For the first few days, I methodically trace every lead I’ve recorded in my spiral notebooks. I follow tendrils of addresses, check out a language school, a daycare — nothing. I learn that there are no public voters’ lists, no way to see birth or marriage records, and that a white woman asking nosy questions on the islands is not much appreciated.
The sun scalds, the air is a steam bath, local men make unappealing offers. I climb dingy stairs, hoping to find a business that’s been linked online to Homolka. Nothing. Other local leads dry up fast, so I rent a car and expand my search radius.
On my third day, I drive to a primary school where certain bloggers say Homolka could be teaching. Finding the school is a job in itself. The building is surrounded by jungle and set well back from the street. The path to the school is too steep for many cars. There are, of course, gates everywhere, protecting the precious wards inside. Parking out front is risky: small children are cherished here and strangers instantly recognized. But I figure everyone has the right to inquire about enrolling their kids in school. I climb the long incline toward the bright pink and yellow adobe classrooms.
The first thing I see on the outdoor bulletin board is the name of the headmistress: L. Bordelais. My heart skips a beat. I’ve vowed never to use that corny expression in my writing, but it’s the truth. Homolka teaching at a school would be hard enough to fathom, but running a school?
I spend most of the afternoon there, hoping to see Madame Bordelais. But they say she has taken ill. Could the island grapevine have already alerted Homolka that I am on her home turf? Left on my own to visit the classrooms, I look for any sign of her.
Inside a bright yellow and blue classroom jammed with books and toys, I stand silent and still, wondering if this is what Homolka sees every day: vulnerable children, malleable minds. Suddenly, I notice a stack of papers sitting out in the open, with a handwritten note on top. I look closely. No matter how narrowly I squint my eyes, the tight loops look nothing like the short, rounded letters Homolka forms. The media has often made Homolka out to be something of a genius, certainly well organized and devious. Who knows? Maybe she’s managed to change her handwriting.
I have two more schools on my list to visit today, but this new Bordelais clue needs my immediate attention. There is little wireless service on the island, so I zoom back to the hotel and hunker down at the computer.
After two hours of Internet surfing through reports from teacher conferences and photographs in local newspapers, I finally put a face to L. Bordelais. She is an older black woman with the serious face of a veteran educator.
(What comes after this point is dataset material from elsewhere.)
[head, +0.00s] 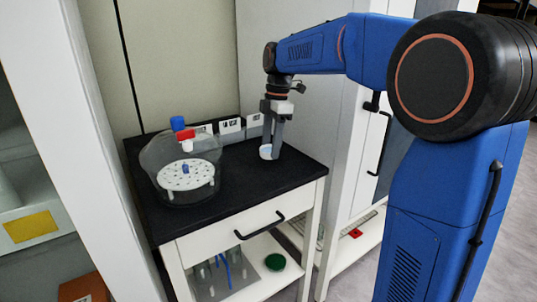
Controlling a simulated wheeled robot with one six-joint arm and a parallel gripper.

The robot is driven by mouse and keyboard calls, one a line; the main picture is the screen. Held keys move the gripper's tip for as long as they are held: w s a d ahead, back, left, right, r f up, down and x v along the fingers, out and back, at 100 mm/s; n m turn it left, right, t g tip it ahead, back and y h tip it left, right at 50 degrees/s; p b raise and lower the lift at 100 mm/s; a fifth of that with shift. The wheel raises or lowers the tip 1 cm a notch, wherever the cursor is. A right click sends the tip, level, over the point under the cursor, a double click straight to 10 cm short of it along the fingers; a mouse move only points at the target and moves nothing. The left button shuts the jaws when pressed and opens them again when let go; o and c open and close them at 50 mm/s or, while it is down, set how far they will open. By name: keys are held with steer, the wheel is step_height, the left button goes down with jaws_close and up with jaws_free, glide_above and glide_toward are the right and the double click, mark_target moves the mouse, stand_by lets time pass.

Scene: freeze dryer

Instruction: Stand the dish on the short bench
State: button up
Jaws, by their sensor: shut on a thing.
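The dish (265,152) is a small pale, round piece low between the jaws of my gripper (270,146). My gripper points down and is shut on the dish. It is over the right part of the black top of the short bench (233,183). The dish is at or just above the bench top; I cannot tell whether it touches. The jaws hide part of the dish.
A clear desiccator jar (205,192) with a white perforated plate and red and blue fittings stands on the bench's left part. The front right of the top is clear. A white cabinet stands to the right.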

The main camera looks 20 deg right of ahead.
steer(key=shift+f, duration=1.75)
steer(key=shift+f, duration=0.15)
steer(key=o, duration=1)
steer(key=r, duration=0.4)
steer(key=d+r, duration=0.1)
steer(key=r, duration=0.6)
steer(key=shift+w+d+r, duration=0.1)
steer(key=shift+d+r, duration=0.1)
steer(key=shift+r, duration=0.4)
Another case of an online blogger steering people in the wrong direction.
I switch gears. Something about the school angle doesn’t feel right anymore. Given Homolka’s criminal record, it would be hard to convince authorities to let her into a foreign country, let alone educate its children. With time evaporating, I turn again to the certificate I found online and its vague reference to an address.
It turns out that the area I must search is so remote that few homes have addresses. To find a resident you must ask for them by name, something I can hardly do if I am to keep my presence on the Guadeloupe islands a secret. If Homolka has sympathetic friends, especially strong or influential ones, I’m even more vulnerable. One tipoff to the wrong people and the purpose of this entire trip will be jeopardized.
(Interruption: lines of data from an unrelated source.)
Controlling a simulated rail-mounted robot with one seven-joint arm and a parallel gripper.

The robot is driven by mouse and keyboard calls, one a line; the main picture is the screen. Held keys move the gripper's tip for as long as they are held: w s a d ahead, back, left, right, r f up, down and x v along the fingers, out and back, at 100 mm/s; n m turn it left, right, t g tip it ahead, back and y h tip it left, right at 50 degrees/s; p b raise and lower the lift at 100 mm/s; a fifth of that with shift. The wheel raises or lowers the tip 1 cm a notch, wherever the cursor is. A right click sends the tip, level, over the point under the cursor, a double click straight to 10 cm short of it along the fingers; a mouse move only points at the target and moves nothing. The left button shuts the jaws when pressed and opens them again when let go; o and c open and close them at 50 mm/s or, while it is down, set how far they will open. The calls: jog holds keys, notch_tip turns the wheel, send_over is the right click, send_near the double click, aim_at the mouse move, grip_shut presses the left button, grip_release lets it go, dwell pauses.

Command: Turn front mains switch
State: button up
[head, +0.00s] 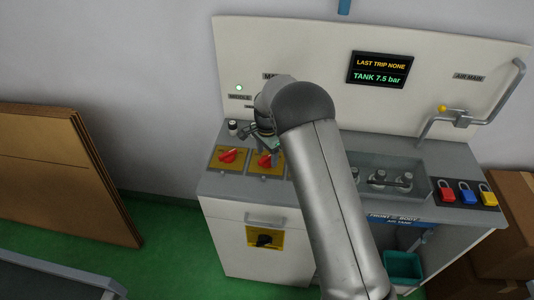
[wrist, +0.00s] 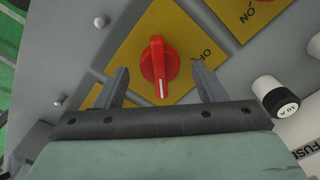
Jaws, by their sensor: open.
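Two red rotary switches sit on yellow plates on the grey bench top in the head view, a left one (head: 228,156) and a right one (head: 265,160). In the wrist view, my open gripper (wrist: 159,70) has one finger on each side of a red knob (wrist: 158,68), with gaps on both sides. The knob's white mark points toward the bottom of the picture, and "OFF" is printed beside it. My gripper (head: 264,143) is partly hidden by my arm in the head view.
A fuse holder (wrist: 276,96) stands right of the knob in the wrist view. A second yellow plate (wrist: 240,12) marked "ON" is at upper right.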

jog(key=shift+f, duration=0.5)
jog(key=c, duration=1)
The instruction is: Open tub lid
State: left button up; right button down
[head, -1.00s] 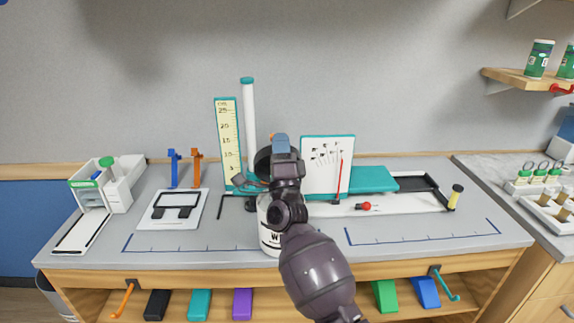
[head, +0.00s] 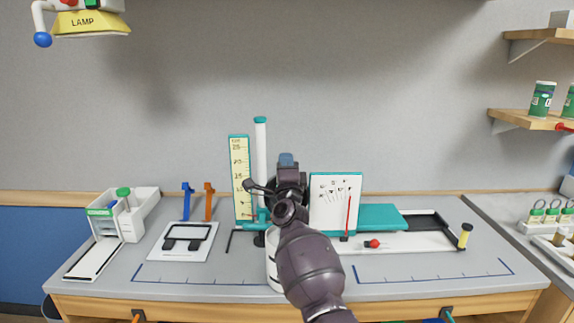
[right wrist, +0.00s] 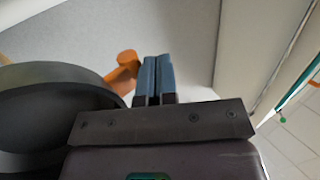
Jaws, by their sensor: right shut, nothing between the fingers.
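The white tub (head: 272,262) stands near the middle of the bench, mostly hidden behind my right arm. Its dark round lid (right wrist: 45,125) fills the left of the right wrist view, close beside my right gripper (right wrist: 158,78). In the head view the lid is almost wholly behind the gripper and seems tipped up from the tub. My right gripper (head: 287,160) is shut and empty, with its blue fingertips upward. An orange piece (right wrist: 122,70), perhaps a tab on the lid, shows just left of the fingertips. My left gripper is not in view.
Behind the tub stand a yellow ruler (head: 241,180) and a white tube (head: 260,160). A white dial board (head: 335,190) with a red needle is close on the right. A tray with a frame (head: 184,242) lies left. The front bench strip is mostly clear.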

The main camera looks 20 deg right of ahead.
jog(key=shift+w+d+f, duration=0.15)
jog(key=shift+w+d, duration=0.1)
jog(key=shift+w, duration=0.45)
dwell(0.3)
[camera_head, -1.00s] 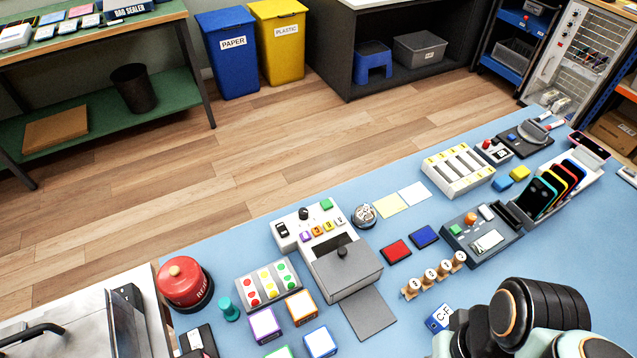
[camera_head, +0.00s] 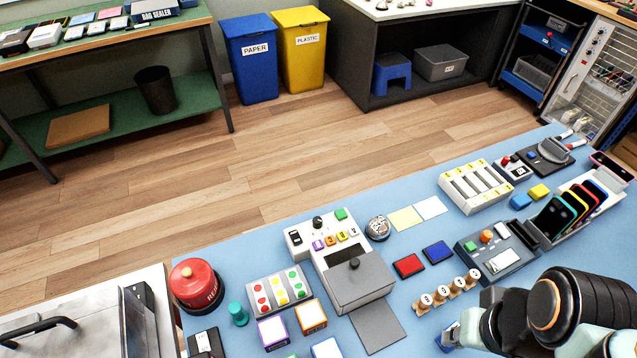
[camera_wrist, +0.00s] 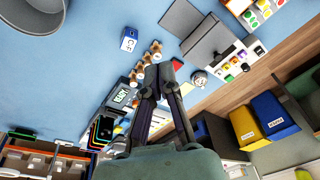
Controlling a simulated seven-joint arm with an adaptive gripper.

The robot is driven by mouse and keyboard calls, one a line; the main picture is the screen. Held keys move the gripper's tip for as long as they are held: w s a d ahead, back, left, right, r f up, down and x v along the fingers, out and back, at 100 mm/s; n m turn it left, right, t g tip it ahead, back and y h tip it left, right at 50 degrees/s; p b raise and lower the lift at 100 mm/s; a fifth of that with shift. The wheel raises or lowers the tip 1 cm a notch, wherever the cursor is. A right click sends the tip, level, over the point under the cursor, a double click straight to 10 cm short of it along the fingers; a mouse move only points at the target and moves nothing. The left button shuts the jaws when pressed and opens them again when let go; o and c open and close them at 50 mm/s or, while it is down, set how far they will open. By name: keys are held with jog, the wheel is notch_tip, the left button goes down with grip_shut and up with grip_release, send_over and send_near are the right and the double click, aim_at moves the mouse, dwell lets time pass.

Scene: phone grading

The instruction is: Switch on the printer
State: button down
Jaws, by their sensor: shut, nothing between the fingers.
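The likely printer (camera_head: 340,262) is a white unit with a grey cover and a grey sheet in front, on the blue table. Its top panel carries a black rocker switch (camera_head: 295,238), a black knob (camera_head: 318,222), a green button (camera_head: 341,214) and a row of coloured buttons. I cannot read the switch's position. In the wrist view, its white panel (camera_wrist: 243,58) lies right of the fingers. My gripper (camera_wrist: 160,78) is shut and empty, apart from the printer, with wooden stampers (camera_wrist: 150,55) just beyond its tips. In the head view my arm shows at lower right; the fingertips are not distinguishable.
Red and blue pads (camera_head: 408,265) and stampers (camera_head: 452,290) stand between the printer and my arm. A grey device (camera_head: 497,252) and a phone rack (camera_head: 583,207) are at right. A red dome button (camera_head: 195,285) and coloured-dot panel (camera_head: 280,288) are left of the printer.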

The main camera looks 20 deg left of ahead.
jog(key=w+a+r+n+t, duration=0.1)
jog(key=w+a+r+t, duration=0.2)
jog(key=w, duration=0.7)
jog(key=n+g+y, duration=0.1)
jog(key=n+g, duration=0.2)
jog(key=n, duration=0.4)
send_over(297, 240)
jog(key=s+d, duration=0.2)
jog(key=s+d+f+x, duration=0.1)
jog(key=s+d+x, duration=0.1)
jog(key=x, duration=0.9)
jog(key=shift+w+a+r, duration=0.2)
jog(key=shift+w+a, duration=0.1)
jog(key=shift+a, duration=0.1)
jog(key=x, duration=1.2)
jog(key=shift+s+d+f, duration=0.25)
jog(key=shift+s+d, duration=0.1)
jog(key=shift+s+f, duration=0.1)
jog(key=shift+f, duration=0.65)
Then a large man loses his temper at the front desk of my hotel. While I don’t yet know it, this is my first big breakthrough on the way to finding Karla Homolka.
It happens at the end of day four. I’m tired, hot and dusty from waking before dawn and fighting crazy drivers on bad roads. I ask the hotel clerk for help deciphering the name of a district I’d found on the online business certificate. It’s a vague reference, with no street name or house number, just what looks like a city name.
“Oh, that’s not a town, it’s a neighborhood,” the clerk says. She’s instantly interrupted by another hotel employee who appears aggravated.
“Why are you looking for that place?” he demands in French, tinged with the strong Creole patois of the French islands. The head clerk translates for me, but makes no attempt to intervene as the big, angry man leans in closer. “Why would you go over there? Why?”
I try to laugh and act confused, but he shakes his head violently and curls up his lip. Later, I ask the clerk why the man was so upset. She shrugs. “He lives over there. Not many people do.” I get her to show me on a map.
Back in my room, I think about the man’s unwarranted display. I replay our interchange, distilling it to a single emotional arc: anger is usually fear. The big man is protecting someone or something in his neighbourhood. There are other places to stake out on this trip, but now I know where I’ll be headed first thing the next day.
Chapter Six
Since her release from prison in 2005, Karla Homolka has been tracked down in Montreal by the press only twice. Both times she refused to answer questions and fled. Given her past guardedness, I could be waiting in this little town for hours — or days. If I don’t spot her outside, the next step will be to check every name on every mailbox (there are no street numbers here) until I find one that sounds vaguely similar. But what are the odds of Homolka broadcasting a suggestively similar name on her mailbox?
Nevertheless, I head out in my rental car, in search of the neighbourhood the angry man doesn’t want me to find. Could he really be protecting Homolka and Bordelais? Had he already warned them about my query to the hotel clerk?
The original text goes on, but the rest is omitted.